Owning a short-term rental in Colorado — whether it's a mountain cabin near Breckenridge or a condo in Denver — can be a great income stream. But the tax implications can get complicated fast. Here's what you need to know about deductions, reporting, and local tax requirements.
The 14-Day Rule
If you rent your property for 14 days or fewer per year, you don't have to report the rental income at all. This is sometimes called the "Masters Rule" or "Augusta Rule." It's completely legal and can be a nice tax-free income boost for occasional rentals.
However, if you rent for more than 14 days, all rental income becomes reportable, and you'll need to track expenses carefully.
Deductible Expenses
Short-term rental owners can deduct a wide range of expenses. If the property is used exclusively as a rental, you can deduct 100% of these costs. If you also use it personally, you'll need to allocate expenses based on the number of rental days vs. personal use days.
- Mortgage interest (allocated to rental use)
- Property taxes
- Insurance premiums
- Utilities (electric, gas, water, internet, cable)
- Cleaning and maintenance costs
- Property management fees
- Airbnb/VRBO platform fees
- Furnishings and supplies (towels, linens, kitchen items)
- Repairs and maintenance
- Advertising and marketing
- Professional photography
- Depreciation of the property and furnishings
💡 Pro Tip: Depreciation is one of the most valuable deductions for rental property owners. You can depreciate the building (not the land) over 27.5 years, which creates a "paper loss" that reduces your taxable income without costing you any cash.

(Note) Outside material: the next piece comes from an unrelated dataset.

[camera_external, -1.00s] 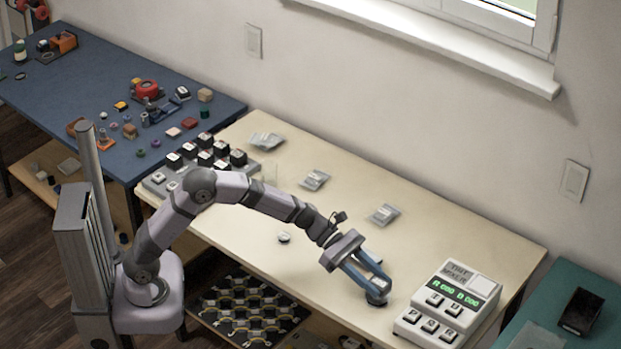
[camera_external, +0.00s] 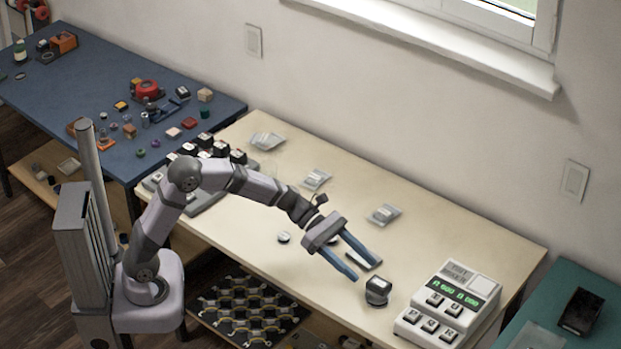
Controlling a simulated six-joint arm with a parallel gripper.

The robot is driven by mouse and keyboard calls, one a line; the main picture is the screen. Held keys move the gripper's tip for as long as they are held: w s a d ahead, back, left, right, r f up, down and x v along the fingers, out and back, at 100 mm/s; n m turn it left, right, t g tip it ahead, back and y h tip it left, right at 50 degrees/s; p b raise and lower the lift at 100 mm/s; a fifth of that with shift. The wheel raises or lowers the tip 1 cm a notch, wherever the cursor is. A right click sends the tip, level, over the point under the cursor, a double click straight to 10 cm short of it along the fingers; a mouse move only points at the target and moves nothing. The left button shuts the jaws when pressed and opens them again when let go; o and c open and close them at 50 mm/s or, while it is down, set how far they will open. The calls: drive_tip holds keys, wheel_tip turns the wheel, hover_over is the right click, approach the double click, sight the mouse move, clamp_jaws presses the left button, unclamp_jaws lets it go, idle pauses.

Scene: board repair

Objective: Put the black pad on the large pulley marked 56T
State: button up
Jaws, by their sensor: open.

Colorado Sales Tax & Lodging Tax
This is where Colorado gets tricky. Short-term rentals (less than 30 days) are subject to:
- Colorado state sales tax (2.9%)
- County lodging/accommodation tax (varies by county)
- City/town lodging tax (varies — some mountain towns charge 4-5%+)
- Special district taxes (tourism, marketing districts)
Platforms like Airbnb collect and remit some of these taxes automatically, but not all of them. You may still be responsible for collecting and remitting certain local taxes yourself. Check with your local jurisdiction to understand your specific obligations.
Schedule C vs. Schedule E
How you report your rental income depends on the level of services you provide:
Schedule E (Rental Income)
For properties where you provide the space but minimal services:
- • Self-serve check-in
- • No daily cleaning
- • No meals or concierge
- • Not subject to self-employment tax
Schedule C (Business Income)
For properties where you provide substantial services:
- • Daily cleaning during stays
- • Meals or food service
- • Concierge or tour services
- • Subject to self-employment tax
Cost Segregation: A Powerful Strategy
If you own a short-term rental property, a cost segregation study can accelerate your depreciation deductions significantly. Instead of depreciating the entire building over 27.5 years, a cost segregation study identifies components (appliances, flooring, landscaping, etc.) that can be depreciated over 5, 7, or 15 years.
For a property worth $500,000, a cost segregation study might identify $100,000+ in assets that qualify for accelerated depreciation, creating substantial tax savings in the early years of ownership.
Record Keeping Tips
- Keep a log of personal use days vs. rental days
- Save all receipts for repairs, supplies, and improvements
- Track mileage for trips to the property for maintenance or management
- Keep records of platform payouts and any direct bookings
- Document the condition of the property with photos (useful for depreciation and insurance)
- Maintain separate bank accounts for rental income and expenses
Don't Go It Alone
Short-term rental taxes in Colorado involve federal income tax, state sales tax, local lodging taxes, and complex allocation rules. The rules vary significantly depending on your property's location and how you use it. Working with a tax professional who specializes in rental properties can save you money and keep you compliant.